We teach ‘mathematics’.  We believe ‘mathematics’ to be valuable.  What is this ‘mathematics’?

Our students firmly believe that ‘mathematics’ is a difficult mystery hidden from normal people.  Why do they have to ‘learn’ this ‘mathematics’?  When will they use it?  Does anybody really care (outside of a math class)?

Whether we are in a developmental classroom, or pre-calculus, or some other ‘math class’, we do not generally deliver an honest presentation of our subject.  How can I possibly make that statement?  Well, I’ve been thinking for years … and reading other peoples’ informed judgments … and conclude that the core property of mathematics is “the science of quantitative relationships”.  Mathematics is a science, not an abstract play ground; neither is mathematics a complex set of occasionally connected manipulations on various symbols and statements.

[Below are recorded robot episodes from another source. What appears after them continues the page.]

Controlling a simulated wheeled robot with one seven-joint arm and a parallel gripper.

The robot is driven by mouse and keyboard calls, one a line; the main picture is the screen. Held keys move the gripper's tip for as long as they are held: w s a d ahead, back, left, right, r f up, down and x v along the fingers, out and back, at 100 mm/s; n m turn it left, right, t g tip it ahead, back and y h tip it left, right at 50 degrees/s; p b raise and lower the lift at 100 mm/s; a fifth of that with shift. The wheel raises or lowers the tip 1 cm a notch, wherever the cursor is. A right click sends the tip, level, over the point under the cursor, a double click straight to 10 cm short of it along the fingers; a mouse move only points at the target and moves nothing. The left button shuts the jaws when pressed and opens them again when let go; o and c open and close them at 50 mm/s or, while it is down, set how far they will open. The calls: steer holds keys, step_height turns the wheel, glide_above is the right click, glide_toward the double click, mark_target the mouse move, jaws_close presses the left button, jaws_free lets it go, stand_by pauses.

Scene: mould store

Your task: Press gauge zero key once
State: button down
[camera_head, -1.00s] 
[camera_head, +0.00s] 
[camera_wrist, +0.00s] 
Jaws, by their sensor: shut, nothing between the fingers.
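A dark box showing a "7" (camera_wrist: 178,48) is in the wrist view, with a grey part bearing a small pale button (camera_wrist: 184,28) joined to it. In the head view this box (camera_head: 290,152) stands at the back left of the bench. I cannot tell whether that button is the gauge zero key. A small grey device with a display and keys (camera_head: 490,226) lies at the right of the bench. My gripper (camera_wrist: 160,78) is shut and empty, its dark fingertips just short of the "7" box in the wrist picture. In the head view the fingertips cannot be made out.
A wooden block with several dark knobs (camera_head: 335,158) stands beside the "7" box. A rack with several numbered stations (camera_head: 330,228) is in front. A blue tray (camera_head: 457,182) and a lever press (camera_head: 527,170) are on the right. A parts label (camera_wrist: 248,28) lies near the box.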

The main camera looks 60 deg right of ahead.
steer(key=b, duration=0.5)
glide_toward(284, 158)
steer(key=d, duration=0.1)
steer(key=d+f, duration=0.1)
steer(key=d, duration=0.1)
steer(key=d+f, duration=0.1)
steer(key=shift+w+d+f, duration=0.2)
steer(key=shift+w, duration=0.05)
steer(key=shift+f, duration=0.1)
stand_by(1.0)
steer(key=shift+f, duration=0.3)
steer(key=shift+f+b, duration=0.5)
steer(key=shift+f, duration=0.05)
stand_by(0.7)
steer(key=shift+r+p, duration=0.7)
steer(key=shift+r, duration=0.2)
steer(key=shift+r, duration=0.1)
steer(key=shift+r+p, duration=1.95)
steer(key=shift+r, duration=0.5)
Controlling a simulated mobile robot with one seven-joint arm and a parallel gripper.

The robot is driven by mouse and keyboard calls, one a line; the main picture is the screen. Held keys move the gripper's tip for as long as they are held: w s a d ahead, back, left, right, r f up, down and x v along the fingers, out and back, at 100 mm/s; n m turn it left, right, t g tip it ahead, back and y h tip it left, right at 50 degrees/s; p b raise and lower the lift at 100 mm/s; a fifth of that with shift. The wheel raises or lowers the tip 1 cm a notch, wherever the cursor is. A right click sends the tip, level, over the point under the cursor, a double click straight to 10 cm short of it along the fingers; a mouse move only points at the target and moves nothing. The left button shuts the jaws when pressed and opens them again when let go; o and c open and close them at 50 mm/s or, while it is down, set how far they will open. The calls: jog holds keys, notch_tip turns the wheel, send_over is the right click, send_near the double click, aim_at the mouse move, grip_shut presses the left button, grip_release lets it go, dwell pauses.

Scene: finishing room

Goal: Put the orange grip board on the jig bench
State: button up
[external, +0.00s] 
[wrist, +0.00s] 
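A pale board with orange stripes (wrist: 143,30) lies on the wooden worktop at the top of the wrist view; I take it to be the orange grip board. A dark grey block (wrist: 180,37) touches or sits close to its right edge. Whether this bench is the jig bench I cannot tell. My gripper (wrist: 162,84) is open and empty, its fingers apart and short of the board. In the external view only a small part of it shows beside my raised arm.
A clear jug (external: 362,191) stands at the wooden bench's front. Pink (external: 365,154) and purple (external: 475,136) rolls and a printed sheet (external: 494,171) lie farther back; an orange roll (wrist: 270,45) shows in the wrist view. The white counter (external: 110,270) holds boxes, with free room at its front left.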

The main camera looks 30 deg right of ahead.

Mathematics enjoys a privileged position in American society, a position based more on the mythology of of mathematics than any reality.  Decision makers think ‘more mathematics’ is a good thing, and they can find statistical data that supports that position.  Our skeptics (and there are a few) can present better statistical studies that show that it is actually not the mathematics that makes the difference — there is a common underlying cause.

One of my students said this week (as she asked another question) “How can you stand to teach something that everybody hates so much?”  This was a spontaneous comment, and shows the type of mythology that I speak of.  If ‘mathematics’ was valuable, as we teach it, students would (to varying degrees) understand the benefits and gain motivation for working hard.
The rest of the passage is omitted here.